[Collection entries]
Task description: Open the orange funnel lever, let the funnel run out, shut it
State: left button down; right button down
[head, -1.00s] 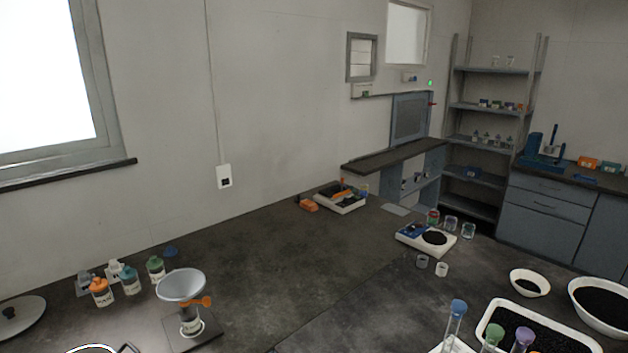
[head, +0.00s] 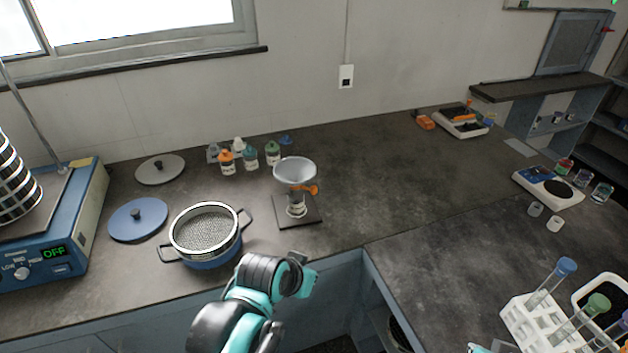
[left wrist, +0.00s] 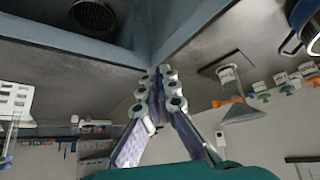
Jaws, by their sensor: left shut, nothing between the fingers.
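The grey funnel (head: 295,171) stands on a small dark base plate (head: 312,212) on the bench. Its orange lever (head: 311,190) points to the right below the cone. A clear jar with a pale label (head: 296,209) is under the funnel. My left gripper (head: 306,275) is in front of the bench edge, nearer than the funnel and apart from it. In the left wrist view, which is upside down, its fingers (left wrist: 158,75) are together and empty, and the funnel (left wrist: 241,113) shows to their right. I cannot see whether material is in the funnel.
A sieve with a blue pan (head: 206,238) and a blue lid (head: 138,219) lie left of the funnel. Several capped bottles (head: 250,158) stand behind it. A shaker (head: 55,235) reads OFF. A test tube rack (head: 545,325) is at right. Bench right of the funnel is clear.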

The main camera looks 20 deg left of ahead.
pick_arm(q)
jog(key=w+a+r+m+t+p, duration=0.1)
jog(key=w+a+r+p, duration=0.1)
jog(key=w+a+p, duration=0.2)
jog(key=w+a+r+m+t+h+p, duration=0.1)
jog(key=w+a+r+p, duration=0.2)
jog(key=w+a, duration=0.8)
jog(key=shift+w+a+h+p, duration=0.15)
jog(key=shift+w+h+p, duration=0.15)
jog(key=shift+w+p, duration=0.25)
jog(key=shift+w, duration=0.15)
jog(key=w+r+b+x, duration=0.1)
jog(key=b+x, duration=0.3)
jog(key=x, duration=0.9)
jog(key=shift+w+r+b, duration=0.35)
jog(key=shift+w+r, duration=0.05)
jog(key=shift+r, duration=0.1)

==

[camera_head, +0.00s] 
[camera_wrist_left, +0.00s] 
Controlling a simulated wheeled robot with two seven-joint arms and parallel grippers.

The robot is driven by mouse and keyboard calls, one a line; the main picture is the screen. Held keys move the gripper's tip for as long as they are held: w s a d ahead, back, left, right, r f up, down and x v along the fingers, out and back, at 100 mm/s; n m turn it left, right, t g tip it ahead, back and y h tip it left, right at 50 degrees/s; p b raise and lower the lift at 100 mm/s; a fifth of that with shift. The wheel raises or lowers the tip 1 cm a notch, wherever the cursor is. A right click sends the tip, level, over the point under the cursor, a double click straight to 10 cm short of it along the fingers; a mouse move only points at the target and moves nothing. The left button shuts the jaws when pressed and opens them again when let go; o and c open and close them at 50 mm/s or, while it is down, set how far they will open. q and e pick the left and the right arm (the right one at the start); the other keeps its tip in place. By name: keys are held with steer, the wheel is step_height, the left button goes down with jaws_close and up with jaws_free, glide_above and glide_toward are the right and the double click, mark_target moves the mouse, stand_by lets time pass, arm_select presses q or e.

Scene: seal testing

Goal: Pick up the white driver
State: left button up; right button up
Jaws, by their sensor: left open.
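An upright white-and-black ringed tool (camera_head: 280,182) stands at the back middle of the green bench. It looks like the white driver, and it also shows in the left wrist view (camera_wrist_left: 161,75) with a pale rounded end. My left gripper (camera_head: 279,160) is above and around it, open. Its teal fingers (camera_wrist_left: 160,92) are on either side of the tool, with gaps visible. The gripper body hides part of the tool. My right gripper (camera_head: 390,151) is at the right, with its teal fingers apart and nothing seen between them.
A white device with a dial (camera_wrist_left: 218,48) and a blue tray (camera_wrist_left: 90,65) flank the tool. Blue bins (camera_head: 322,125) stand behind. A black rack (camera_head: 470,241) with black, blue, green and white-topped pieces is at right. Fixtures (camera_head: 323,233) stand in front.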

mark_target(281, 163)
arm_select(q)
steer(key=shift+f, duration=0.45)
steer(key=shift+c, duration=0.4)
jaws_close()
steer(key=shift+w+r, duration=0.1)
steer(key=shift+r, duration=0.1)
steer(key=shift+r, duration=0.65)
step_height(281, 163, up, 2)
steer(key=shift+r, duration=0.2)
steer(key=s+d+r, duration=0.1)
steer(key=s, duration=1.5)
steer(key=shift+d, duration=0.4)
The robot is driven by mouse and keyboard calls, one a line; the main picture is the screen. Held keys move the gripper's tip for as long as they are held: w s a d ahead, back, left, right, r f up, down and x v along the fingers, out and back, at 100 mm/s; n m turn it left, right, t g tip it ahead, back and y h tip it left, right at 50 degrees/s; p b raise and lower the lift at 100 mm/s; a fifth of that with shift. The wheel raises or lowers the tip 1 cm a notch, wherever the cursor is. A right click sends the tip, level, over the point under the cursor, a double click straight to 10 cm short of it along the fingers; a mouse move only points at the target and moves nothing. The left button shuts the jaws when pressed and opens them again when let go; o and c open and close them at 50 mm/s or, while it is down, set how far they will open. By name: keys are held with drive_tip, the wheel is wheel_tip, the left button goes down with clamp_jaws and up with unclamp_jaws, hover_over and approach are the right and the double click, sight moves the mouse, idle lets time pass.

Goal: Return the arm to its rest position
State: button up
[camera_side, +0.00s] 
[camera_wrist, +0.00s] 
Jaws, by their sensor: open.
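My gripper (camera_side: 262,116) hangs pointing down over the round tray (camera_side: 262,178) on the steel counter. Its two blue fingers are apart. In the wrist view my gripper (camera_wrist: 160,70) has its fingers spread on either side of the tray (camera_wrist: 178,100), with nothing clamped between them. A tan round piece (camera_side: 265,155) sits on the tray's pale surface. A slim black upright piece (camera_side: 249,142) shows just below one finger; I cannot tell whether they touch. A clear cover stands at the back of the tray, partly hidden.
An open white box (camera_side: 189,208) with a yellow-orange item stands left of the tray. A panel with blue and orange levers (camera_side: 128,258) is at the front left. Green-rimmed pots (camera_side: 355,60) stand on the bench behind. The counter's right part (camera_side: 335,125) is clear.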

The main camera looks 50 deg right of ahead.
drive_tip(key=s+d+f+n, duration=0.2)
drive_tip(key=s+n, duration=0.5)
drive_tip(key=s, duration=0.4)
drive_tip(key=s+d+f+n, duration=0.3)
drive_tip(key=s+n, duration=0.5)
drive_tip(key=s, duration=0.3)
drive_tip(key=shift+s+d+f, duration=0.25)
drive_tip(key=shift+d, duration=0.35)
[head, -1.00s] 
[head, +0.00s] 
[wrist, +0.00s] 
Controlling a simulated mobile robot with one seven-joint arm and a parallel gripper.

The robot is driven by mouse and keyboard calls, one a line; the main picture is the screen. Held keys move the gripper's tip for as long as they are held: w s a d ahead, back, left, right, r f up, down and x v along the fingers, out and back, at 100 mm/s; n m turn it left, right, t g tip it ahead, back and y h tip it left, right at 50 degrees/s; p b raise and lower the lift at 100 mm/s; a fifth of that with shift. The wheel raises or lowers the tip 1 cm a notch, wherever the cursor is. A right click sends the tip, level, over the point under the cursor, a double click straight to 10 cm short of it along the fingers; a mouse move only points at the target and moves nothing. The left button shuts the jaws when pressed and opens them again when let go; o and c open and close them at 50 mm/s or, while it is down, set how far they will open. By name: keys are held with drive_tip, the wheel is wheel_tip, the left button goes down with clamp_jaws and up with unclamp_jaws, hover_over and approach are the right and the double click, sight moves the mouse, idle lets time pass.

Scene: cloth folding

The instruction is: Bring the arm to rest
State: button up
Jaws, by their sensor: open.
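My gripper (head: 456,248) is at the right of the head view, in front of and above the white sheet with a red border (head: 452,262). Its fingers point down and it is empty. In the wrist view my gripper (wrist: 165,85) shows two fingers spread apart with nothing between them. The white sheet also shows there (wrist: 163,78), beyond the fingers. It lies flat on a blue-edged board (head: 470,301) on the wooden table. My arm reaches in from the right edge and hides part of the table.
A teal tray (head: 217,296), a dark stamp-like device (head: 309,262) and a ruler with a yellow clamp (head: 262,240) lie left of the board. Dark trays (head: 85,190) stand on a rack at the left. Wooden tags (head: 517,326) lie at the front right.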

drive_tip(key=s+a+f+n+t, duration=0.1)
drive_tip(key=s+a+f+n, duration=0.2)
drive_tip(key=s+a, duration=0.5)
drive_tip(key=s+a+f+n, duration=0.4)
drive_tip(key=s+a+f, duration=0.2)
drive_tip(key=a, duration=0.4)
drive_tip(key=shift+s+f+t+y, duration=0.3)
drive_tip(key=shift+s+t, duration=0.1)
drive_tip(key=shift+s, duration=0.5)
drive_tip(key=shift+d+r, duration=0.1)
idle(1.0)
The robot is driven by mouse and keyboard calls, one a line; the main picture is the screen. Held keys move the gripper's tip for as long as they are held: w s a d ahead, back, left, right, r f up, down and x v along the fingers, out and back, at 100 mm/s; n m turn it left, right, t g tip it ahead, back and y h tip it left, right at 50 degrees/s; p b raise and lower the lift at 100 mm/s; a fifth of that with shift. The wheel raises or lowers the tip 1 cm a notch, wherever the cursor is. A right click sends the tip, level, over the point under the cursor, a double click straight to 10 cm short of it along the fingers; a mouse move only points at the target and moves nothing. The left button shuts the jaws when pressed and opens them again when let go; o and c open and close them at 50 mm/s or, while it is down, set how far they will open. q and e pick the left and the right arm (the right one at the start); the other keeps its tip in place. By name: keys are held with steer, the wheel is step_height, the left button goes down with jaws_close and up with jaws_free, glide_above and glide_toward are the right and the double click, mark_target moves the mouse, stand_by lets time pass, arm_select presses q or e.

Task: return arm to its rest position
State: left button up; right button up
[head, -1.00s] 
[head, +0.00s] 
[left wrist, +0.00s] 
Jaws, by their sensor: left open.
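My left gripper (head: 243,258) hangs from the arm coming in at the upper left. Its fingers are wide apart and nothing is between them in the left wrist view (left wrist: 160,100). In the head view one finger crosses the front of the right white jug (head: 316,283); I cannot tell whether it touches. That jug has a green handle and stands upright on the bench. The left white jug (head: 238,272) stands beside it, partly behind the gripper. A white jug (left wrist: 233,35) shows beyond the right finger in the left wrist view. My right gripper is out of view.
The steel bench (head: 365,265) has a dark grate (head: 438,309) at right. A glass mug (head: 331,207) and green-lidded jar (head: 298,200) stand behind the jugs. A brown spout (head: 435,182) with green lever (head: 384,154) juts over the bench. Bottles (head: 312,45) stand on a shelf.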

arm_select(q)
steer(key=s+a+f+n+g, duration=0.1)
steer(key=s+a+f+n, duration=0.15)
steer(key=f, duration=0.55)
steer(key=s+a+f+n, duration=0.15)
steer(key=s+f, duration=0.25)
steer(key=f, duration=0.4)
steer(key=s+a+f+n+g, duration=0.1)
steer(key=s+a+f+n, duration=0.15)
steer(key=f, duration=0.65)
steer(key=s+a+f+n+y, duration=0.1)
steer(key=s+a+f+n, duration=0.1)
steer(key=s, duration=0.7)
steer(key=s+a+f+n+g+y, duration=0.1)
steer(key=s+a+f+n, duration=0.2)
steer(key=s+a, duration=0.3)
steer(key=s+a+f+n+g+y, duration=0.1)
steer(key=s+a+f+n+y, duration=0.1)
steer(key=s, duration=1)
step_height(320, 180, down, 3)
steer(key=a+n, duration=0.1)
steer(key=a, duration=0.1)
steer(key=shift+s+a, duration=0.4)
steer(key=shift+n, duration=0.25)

---

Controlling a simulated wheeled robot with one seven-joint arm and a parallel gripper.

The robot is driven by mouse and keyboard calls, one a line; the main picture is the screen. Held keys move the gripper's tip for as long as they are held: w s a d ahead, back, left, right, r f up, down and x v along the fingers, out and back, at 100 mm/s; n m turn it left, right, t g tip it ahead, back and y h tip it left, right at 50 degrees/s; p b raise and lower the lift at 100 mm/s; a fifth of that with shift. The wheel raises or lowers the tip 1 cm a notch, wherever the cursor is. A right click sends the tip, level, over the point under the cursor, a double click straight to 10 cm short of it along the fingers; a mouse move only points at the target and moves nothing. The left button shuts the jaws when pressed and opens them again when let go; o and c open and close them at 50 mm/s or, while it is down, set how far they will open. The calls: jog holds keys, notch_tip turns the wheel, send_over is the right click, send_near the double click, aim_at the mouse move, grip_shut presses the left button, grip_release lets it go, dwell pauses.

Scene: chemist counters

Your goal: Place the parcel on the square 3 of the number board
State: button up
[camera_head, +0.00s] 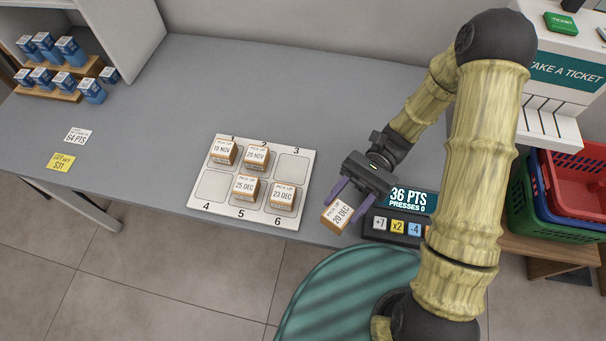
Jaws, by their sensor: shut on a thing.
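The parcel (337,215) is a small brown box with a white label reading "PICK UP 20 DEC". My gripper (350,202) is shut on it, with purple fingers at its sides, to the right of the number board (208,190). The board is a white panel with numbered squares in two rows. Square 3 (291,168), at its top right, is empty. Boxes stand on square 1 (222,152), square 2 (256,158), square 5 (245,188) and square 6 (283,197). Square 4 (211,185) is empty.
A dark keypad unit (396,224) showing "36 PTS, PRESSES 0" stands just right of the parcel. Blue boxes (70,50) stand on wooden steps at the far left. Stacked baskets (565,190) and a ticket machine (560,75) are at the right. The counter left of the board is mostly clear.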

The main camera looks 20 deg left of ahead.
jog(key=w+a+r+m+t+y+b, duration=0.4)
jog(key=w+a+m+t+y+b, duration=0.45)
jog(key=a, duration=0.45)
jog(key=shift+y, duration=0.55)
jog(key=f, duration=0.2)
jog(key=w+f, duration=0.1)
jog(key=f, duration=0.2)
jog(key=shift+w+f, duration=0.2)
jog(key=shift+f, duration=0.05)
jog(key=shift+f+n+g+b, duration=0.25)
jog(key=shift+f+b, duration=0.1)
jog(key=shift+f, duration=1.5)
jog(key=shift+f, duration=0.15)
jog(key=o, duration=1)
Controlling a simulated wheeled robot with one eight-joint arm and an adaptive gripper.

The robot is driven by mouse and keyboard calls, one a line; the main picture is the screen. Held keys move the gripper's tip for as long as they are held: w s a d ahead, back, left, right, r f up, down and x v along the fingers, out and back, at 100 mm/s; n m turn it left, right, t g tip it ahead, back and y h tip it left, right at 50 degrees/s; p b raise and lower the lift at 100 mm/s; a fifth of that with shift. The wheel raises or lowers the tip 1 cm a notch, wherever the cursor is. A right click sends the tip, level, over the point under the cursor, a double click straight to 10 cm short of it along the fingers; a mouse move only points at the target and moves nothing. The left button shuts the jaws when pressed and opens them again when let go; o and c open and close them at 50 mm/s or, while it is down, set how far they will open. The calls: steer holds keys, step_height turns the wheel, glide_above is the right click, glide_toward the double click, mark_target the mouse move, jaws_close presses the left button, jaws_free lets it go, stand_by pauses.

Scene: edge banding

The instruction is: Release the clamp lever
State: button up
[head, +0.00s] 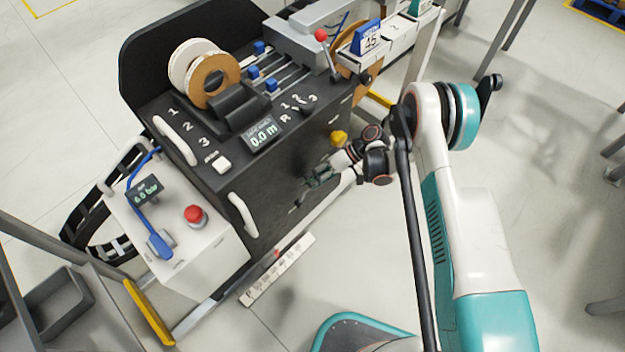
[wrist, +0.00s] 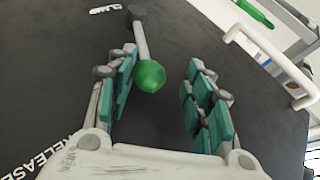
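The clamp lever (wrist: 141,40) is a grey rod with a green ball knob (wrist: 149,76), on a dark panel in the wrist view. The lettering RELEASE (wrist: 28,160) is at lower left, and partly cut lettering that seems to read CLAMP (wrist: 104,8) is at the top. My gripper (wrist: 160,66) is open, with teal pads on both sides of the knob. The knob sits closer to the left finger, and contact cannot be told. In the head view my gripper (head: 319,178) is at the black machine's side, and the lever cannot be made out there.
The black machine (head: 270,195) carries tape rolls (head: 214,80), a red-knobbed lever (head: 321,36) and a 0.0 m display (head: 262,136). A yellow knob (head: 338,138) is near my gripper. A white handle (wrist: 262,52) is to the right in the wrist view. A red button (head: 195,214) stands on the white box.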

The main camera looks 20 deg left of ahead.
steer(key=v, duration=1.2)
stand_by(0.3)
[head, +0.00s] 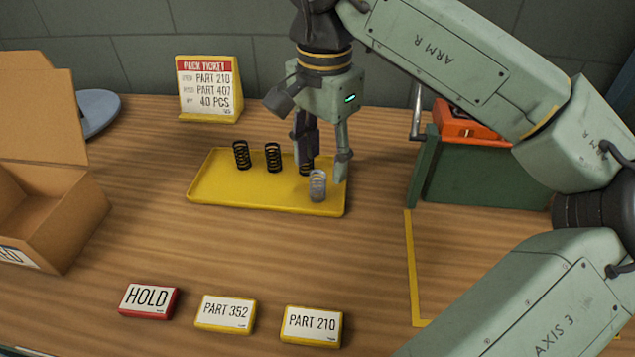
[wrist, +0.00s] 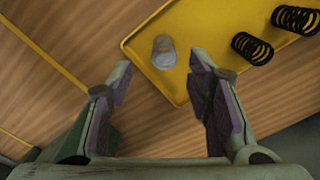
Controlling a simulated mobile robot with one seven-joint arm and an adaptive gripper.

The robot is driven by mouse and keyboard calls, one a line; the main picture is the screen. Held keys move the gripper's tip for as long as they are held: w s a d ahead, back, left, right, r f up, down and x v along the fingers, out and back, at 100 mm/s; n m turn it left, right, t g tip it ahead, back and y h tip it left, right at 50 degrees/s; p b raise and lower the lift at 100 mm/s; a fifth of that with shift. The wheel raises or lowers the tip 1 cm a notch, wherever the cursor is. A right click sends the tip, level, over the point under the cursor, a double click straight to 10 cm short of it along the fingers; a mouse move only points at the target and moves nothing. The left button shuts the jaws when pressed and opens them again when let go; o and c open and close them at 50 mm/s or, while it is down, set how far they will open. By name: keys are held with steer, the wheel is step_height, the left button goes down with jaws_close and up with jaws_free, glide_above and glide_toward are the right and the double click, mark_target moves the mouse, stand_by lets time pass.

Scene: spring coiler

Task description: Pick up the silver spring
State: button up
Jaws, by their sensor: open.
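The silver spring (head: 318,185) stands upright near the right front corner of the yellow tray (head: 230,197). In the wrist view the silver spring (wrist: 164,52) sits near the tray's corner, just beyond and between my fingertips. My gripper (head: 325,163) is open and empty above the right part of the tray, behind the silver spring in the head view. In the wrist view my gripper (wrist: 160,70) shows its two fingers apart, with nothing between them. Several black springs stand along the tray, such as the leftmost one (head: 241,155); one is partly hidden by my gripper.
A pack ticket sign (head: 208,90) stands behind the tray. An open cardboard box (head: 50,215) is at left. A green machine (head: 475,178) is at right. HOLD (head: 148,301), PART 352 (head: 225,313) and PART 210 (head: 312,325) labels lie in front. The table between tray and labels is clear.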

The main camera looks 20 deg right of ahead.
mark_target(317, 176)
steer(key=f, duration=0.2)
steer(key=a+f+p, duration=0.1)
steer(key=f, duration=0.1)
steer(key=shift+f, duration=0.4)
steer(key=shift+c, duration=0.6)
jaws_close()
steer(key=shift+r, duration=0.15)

What to do
Wherever a line in the data above holds "mobile", copy that line.

Task result
Controlling a simulated mobile robot with one seven-joint arm and a parallel gripper.
Controlling a simulated mobile robot with one seven-joint arm and an adaptive gripper.

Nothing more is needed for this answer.